> **CHALLENGE**: Return the material below in full and exactly.

-- BEGIN GIVEN INFORMATION --

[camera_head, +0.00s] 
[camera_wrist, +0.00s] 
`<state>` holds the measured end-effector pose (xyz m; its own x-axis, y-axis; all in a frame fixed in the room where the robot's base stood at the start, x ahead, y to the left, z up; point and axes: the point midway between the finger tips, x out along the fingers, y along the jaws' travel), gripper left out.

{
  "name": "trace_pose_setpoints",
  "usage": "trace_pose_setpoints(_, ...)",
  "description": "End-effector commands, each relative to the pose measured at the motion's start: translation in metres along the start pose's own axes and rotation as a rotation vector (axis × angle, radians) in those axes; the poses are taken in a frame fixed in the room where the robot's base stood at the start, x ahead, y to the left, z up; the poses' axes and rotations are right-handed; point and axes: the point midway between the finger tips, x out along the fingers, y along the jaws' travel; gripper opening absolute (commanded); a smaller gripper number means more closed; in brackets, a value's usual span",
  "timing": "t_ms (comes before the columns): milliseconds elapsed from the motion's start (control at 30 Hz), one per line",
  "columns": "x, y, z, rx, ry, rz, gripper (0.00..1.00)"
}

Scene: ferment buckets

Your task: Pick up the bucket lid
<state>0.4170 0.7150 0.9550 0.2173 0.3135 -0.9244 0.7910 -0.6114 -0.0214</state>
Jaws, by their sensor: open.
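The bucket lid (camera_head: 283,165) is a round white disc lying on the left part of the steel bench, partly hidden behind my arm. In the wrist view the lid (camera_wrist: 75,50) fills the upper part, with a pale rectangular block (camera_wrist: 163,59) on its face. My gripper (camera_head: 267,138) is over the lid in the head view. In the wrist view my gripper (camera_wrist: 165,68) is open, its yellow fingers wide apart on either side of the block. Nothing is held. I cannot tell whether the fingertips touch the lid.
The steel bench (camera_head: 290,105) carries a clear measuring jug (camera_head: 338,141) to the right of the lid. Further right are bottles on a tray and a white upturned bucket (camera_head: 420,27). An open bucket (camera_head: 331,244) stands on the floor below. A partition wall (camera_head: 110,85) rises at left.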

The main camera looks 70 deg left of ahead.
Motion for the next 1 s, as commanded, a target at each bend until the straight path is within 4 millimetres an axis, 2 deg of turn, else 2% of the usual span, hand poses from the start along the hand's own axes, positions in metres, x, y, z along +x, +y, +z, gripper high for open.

-- END GIVEN INFORMATION --

> **SOLUTION FOR THIS TASK**:
[camera_head, +0.00s] 
[camera_wrist, +0.00s] 
`<state>` holds the measured end-effector pose (xyz m; its own x-axis, y-axis; all in a frame fixed in the room where the robot's base stood at the start, x ahead, y to the left, z up; point and axes: the point midway between the finger tips, x out along the fingers, y along the jaws' travel), gripper left out.

{
  "name": "trace_pose_setpoints",
  "usage": "trace_pose_setpoints(_, ...)",
  "description": "End-effector commands, each relative to the pose measured at the motion's start: translation in metres along the start pose's own axes and rotation as a rotation vector (axis × angle, radians) in those axes; the poses are taken in a frame fixed in the room where the robot's base stood at the start, x ahead, y to the left, z up; the poses' axes and rotations are right-handed; point and axes: the point midway between the finger tips, x out along the fingers, y along the jaws' travel; gripper opening absolute (commanded); a smaller gripper number means more closed; in brackets, a value's usual span",
  "timing": "t_ms (comes before the columns): milliseconds elapsed from the motion's start (control at 30 Hz), one per line",
  "columns": "x, y, z, rx, ry, rz, gripper (0.00..1.00)"
}

Scene: ferment buckets

Your task: Pick up the bucket lid
<state>0.4170 0.7150 0.9550 0.2173 0.3135 -0.9244 0.7910 -0.6114 -0.0214</state>
Jaws, by their sensor: open.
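The bucket lid (camera_head: 283,165) is a round white disc lying on the left part of the steel bench, partly hidden behind my arm. In the wrist view the lid (camera_wrist: 75,50) fills the upper part, with a pale rectangular block (camera_wrist: 163,59) on its face. My gripper (camera_head: 267,138) is over the lid in the head view. In the wrist view my gripper (camera_wrist: 165,68) is open, its yellow fingers wide apart on either side of the block. Nothing is held. I cannot tell whether the fingertips touch the lid.
The steel bench (camera_head: 290,105) carries a clear measuring jug (camera_head: 338,141) to the right of the lid. Further right are bottles on a tray and a white upturned bucket (camera_head: 420,27). An open bucket (camera_head: 331,244) stands on the floor below. A partition wall (camera_head: 110,85) rises at left.

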The main camera looks 70 deg left of ahead.
Motion for the next 1 s, as commanded, a target at each bend until the straight path is within 4 millimetres an axis, 2 deg of turn, else 2% of the usual span, hand poses from the start along the hand's own axes, positions in metres, x, y, z along +x, +y, +z, gripper high for open.

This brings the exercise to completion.